EXERCISE DESCRIPTION: Set down word for word each line from the start of the listing through the line that contains "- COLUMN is", both included.

DATASET CONTENT:
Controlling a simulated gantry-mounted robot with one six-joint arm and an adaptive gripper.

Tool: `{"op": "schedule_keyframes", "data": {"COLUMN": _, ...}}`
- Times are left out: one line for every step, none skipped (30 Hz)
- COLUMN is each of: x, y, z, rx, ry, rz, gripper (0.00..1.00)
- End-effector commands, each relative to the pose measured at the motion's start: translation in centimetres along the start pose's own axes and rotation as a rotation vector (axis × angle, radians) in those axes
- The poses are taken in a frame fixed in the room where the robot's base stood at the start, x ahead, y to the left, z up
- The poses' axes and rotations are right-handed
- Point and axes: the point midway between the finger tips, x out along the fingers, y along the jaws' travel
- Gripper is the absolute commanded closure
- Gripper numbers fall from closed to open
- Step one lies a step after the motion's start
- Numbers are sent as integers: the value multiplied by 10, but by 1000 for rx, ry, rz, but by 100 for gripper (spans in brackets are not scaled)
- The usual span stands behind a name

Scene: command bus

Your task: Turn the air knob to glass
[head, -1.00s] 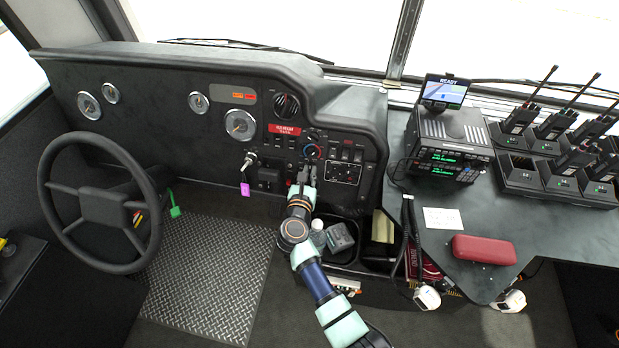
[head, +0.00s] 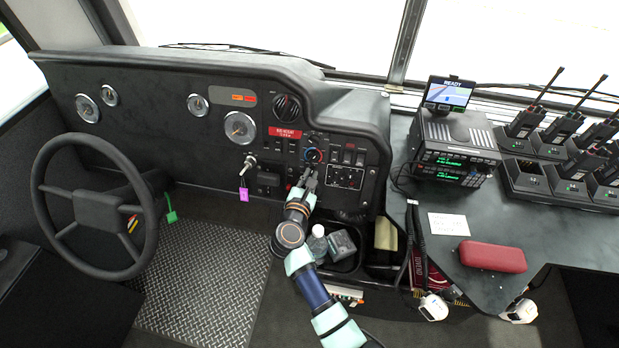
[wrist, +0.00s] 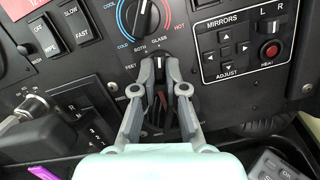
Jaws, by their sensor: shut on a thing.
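The air knob (wrist: 159,64) is a small dark knob in the wrist view, with FEET, BOTH and GLASS printed around its upper side. A pale mark on it points roughly up; the exact setting is hard to tell. My gripper (wrist: 160,66) is shut on this knob, with a grey finger on each side of it. In the head view my gripper (head: 311,174) is at the dash, just below the temperature knob, and its fingers hide most of the air knob.
The blue-and-red temperature knob (wrist: 145,14) is right above the fingertips. The mirror panel (wrist: 243,45) is close on the right, and wipe and fast switches (wrist: 82,27) are on the left. A key with a purple tag (head: 244,193) hangs left of my gripper.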

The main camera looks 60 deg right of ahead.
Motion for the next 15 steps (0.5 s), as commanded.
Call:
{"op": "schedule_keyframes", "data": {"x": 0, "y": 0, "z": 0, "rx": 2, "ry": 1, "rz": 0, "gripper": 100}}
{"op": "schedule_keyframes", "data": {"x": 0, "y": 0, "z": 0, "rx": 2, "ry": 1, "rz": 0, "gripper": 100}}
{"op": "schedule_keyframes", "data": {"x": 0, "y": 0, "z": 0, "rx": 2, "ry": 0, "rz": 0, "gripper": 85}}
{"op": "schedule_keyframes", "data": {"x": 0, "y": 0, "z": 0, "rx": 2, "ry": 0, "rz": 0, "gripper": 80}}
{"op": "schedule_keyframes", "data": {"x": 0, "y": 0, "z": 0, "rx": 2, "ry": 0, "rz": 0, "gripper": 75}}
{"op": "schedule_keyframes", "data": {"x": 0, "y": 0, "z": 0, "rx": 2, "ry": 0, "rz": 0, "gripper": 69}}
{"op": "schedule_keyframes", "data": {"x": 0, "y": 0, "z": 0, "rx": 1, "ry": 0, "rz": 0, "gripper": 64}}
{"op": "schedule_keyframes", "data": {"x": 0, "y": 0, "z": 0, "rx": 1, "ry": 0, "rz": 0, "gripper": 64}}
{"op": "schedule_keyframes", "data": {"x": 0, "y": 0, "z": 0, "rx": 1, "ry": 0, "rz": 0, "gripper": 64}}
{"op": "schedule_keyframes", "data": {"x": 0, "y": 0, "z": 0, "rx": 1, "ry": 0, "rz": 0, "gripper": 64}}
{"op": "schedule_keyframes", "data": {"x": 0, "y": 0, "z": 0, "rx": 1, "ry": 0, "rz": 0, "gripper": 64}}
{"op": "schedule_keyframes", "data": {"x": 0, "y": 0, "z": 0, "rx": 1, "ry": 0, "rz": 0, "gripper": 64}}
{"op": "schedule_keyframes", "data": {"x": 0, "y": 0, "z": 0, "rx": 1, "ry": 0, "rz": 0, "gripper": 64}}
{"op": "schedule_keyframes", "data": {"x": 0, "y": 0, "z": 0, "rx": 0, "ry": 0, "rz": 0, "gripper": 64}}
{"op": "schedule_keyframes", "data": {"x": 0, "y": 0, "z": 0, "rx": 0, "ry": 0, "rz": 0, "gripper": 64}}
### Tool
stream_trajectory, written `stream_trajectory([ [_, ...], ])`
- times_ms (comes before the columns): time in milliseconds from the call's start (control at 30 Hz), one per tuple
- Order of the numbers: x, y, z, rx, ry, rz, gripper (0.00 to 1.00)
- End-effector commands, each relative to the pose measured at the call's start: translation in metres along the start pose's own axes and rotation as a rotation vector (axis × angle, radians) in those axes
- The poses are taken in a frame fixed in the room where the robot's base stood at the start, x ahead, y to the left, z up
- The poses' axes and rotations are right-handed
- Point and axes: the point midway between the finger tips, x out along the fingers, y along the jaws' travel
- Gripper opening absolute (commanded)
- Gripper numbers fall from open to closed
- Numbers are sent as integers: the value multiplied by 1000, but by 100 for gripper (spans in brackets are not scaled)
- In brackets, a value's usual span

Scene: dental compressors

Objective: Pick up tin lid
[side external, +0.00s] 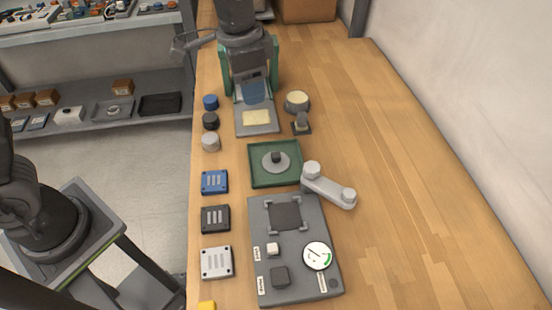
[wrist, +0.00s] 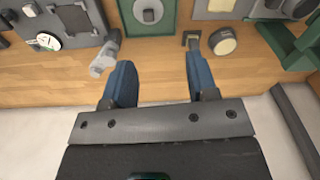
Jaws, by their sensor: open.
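A round grey disc with a dark knob, likely the tin lid (side external: 269,163), lies in a shallow green tray (side external: 257,182) at the middle of the bench. In the wrist view the disc (wrist: 148,12) shows at the top edge, with the green tray (wrist: 128,22) around it. My gripper (wrist: 158,60) is open and empty, its two blue fingers wide apart. In that picture the fingertips lie below the tray, apart from the disc.
A grey silver link (side external: 328,186) lies right of the tray. A small dark stand (side external: 301,124) and a cream-topped round tin (side external: 297,102) are behind it. A green-framed press (side external: 232,70) stands at the back, a grey panel (side external: 267,232) in front. The bench's right side is clear.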

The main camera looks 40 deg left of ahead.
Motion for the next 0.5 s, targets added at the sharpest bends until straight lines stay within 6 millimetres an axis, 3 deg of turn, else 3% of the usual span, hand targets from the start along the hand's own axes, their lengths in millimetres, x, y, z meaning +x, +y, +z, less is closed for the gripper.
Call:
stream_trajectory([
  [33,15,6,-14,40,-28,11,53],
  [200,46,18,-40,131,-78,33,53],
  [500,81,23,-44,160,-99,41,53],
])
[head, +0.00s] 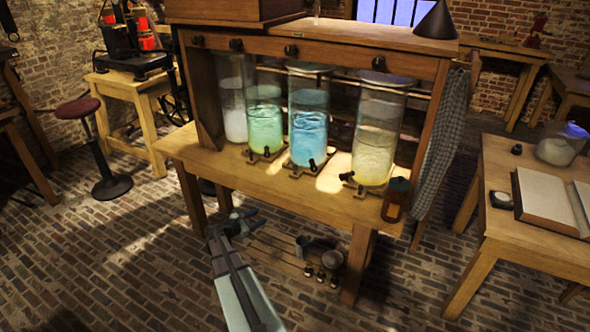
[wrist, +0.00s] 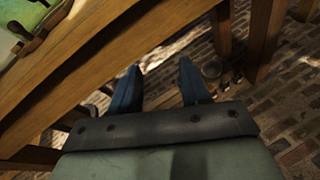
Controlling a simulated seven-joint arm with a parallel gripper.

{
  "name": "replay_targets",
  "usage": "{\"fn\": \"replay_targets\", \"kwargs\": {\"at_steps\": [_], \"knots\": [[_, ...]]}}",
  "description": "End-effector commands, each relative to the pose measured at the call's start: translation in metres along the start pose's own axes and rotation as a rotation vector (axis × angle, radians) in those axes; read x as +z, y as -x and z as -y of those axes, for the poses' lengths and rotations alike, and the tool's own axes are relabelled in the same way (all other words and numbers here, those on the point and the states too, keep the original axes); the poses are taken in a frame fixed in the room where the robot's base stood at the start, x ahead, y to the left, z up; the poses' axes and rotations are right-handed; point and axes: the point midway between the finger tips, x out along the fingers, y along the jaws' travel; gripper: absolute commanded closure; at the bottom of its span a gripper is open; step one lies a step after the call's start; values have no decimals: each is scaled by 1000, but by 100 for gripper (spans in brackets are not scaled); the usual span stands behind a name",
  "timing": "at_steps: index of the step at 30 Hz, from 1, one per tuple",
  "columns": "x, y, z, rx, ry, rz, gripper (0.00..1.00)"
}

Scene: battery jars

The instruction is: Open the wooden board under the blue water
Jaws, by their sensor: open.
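The jar of blue water (head: 309,128) stands on the table between a green jar and a yellowish jar. A small wooden board (head: 296,171) lies under it, with dark knobs at its front. The tabletop's front edge (head: 250,182) runs below the jars, and it also crosses the wrist view (wrist: 85,62). My gripper (head: 240,222) is low in front of the table, below the tabletop edge and left of the blue jar. In the wrist view its two blue fingers (wrist: 159,68) are apart with nothing held between them.
A green jar (head: 265,122), a yellowish jar (head: 377,135) and a pale jar (head: 233,100) stand beside it. An amber bottle (head: 396,199) is at the table's right end. Metal items (head: 322,262) sit on a low shelf under the table.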

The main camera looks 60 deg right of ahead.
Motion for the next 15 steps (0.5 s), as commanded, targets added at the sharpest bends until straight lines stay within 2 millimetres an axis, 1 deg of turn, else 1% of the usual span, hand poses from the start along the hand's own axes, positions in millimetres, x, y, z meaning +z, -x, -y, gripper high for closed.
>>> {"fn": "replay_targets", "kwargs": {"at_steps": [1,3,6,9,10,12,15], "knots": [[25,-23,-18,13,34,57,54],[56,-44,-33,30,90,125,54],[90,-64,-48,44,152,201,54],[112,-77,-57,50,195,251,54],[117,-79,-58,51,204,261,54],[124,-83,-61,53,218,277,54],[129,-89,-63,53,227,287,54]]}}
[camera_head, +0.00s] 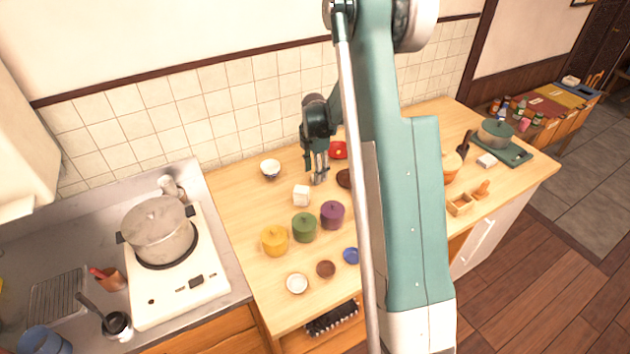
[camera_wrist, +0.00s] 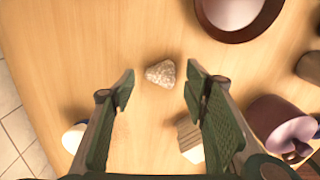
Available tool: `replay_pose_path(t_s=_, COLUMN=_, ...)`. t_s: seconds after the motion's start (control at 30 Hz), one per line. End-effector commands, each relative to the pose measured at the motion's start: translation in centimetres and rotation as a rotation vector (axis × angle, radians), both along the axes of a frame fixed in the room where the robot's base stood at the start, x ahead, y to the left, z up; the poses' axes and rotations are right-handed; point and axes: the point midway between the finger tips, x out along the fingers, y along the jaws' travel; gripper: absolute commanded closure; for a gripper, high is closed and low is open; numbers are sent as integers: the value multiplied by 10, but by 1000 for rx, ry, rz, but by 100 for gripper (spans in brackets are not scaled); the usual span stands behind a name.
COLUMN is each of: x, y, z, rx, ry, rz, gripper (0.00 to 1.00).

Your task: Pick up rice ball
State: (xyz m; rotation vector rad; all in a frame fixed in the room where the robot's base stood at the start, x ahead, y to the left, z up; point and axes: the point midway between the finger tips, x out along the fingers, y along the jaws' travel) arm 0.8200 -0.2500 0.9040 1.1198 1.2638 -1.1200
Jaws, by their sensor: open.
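In the wrist view a small, speckled, greyish-white, rounded triangular rice ball (camera_wrist: 160,73) lies on the wooden counter. My gripper (camera_wrist: 160,88) is open above the counter, with one finger to each side of the rice ball in the picture. The rice ball appears just beyond the line between the fingertips, and nothing is held. In the head view my gripper (camera_head: 318,181) points down over the counter near the tiled wall. I cannot make out the rice ball there; my gripper may hide it.
A white block (camera_head: 302,195) stands close to my gripper, with purple (camera_head: 332,215), green (camera_head: 304,228) and yellow (camera_head: 275,241) lidded pots nearby. A white bowl (camera_head: 270,168) is to the left. A brown-rimmed bowl (camera_wrist: 215,30) is near the rice ball. Bare wood surrounds the rice ball.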

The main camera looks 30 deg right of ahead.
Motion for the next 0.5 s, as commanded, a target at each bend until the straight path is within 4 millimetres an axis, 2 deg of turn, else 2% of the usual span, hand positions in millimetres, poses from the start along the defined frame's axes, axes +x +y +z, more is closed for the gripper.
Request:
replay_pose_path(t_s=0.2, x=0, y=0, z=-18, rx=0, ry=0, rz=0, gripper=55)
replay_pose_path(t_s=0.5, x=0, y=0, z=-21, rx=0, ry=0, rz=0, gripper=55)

EXERCISE OUTPUT:
Controlling a simulated gantry-mounted robot with one six-joint arm and an adaptive gripper.

Tool: `{"op": "schedule_keyframes", "data": {"COLUMN": _, ...}}`
- Times are left out: one line for every step, none skipped (30 Hz)
- COLUMN is each of: x, y, z, rx, ry, rz, gripper (0.00..1.00)

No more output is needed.